U.S. Poverty Rate Leveling Off

Four years into an economic recovery, the number of people living in poverty has finally stopped climbing.
Aug 30, 2006 03:28 PM EDT

WASHINGTON (AP) - Four years into an economic recovery, the number of people living in poverty has finally stopped climbing.

Household incomes edged up slightly in 2005, but 37 million people were still living below the poverty line, about the same as the year before, the Census Bureau reported Tuesday.

It was the first year without an increase in poverty since 2000, just before President Bush took office.

The numbers immediately became political fodder, with a little more than two months to go before midterm congressional elections that will determine whether Republicans continue to control the House and the Senate.

Some Republicans blamed the stubborn poverty numbers on immigrants holding down wages. Democrats blamed the Bush administration, noting that incomes are lower and the poverty rate is higher than when Bush took office.

Democrats also noted that the number of people without health insurance climbed for the sixth straight year, reaching 46.6 million people in 2005.

"I know what they say about putting lipstick on a pig, but I don't see how the Bush administration can spin these numbers in their favor," said Rep. Charles Rangel, D-N.Y.

Bush's budget chief said the new numbers show the economy's resilience following terrorist attacks in 2001 and Hurricane Katrina a year ago.

"Unemployment is low, wages are rising and there are more jobs in America today than at any other time in history," said Rob Portman, Bush's budget director. "While we still have challenges ahead, our ability to bounce back is a testament to the strong work ethic of the American people, the resiliency of our economy, and pro-growth economic policies, including tax relief."

The Census Bureau surveyed 100,000 households in the spring about their incomes and health insurance in 2005. New Jersey had the highest median household income, at $61,672. Mississippi had the lowest, at $32,938.

Mississippi also had the highest poverty rate, at 21.3 percent. New Hampshire had the lowest, at 7.5 percent.

The survey covered four months following Hurricane Katrina, which struck a year ago Tuesday. But the storm had little effect on the numbers because the survey covered incomes and health insurance for the entire year and the entire country, said David Johnson, the Census Bureau's chief of housing and household economic statistics.

The official poverty level is used to decide eligibility for federal health, housing, nutrition and child care benefits.

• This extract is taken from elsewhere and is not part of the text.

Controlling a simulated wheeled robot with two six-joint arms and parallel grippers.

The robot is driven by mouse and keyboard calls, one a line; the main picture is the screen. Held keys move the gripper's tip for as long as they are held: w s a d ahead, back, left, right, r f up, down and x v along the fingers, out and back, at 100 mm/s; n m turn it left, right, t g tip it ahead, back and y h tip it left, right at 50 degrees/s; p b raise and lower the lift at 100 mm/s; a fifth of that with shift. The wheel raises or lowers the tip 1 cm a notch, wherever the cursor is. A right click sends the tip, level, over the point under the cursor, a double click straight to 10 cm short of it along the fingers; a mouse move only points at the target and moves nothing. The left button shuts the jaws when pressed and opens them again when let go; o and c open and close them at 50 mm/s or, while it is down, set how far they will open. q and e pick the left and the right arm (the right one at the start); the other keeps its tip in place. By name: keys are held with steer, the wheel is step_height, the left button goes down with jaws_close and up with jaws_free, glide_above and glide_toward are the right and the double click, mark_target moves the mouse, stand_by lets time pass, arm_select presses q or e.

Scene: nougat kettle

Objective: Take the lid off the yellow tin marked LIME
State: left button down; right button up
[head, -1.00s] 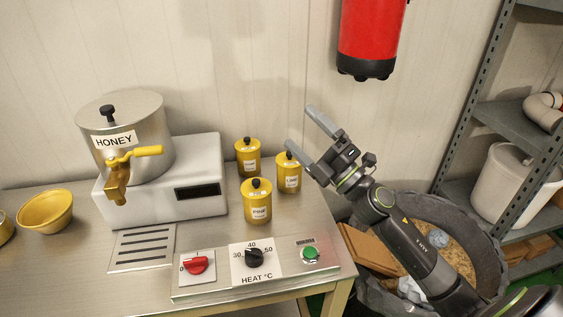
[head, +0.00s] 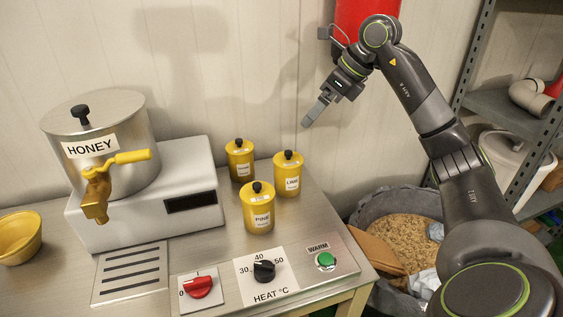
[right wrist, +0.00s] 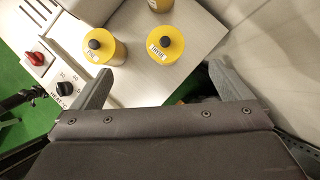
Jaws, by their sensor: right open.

The poverty level differs by family size and makeup. For example, the poverty level for a family of four was $19,971 last year. For a family of two, it was $12,755.

About 12.6 percent of the population lived below the poverty line in 2005. That's down from 12.7 percent in 2004, but the change was not statistically significant, census officials said.

The last decline in the poverty rate was in 2000, during the Clinton administration, when it dropped to 11.3 percent. It increased every year from 2001 to 2004.

The median household income — the point at which half make more and half make less — was $46,326, a slight increase from 2004, but still below the peak of $47,671 in 1999.

"For the first time on record, poverty was higher in the fourth year of an economic recovery than when the recession hit bottom," said Robert Greenstein, executive director of the Center on Budget and Policy Priorities, a Washington research group.

"These disappointing figures on median income and poverty are the latest evidence that the economic growth of the past few years has had an unusually limited reach," Greenstein said. "Many middle- and low-income families are not sharing in the gains."

Conservatives said large numbers of immigrants are driving down wages and incomes, especially among low-income workers. Rep. Joe Barton, R-Texas, said immigrants are skewing the health insurance statistics.

"As the Census Bureau's report (Tuesday) indicated, the group most likely to be without health insurance in America is, in fact, not American at all," Barton said. "Non-citizens swell the ranks of the uninsured dramatically when they arrive in America with hopes and dreams, but without insurance."

About a third of all immigrants — legal and illegal — were without health insurance last year, according to the Census Bureau's report. About 13.4 percent of people born in the U.S. had no health insurance.

Others pointed to employers cutting or eliminating health benefits.

The share of people with employment-based health insurance decreased slightly, to 59.5 percent, continuing a trend that has some advocates worried about workers' ability to afford health care.

"Much more cost shifting is being done by employers to employees," said Henry Simmons, president of the National Coalition on Health Care. "You may have insurance, but it's not the same insurance that you had before."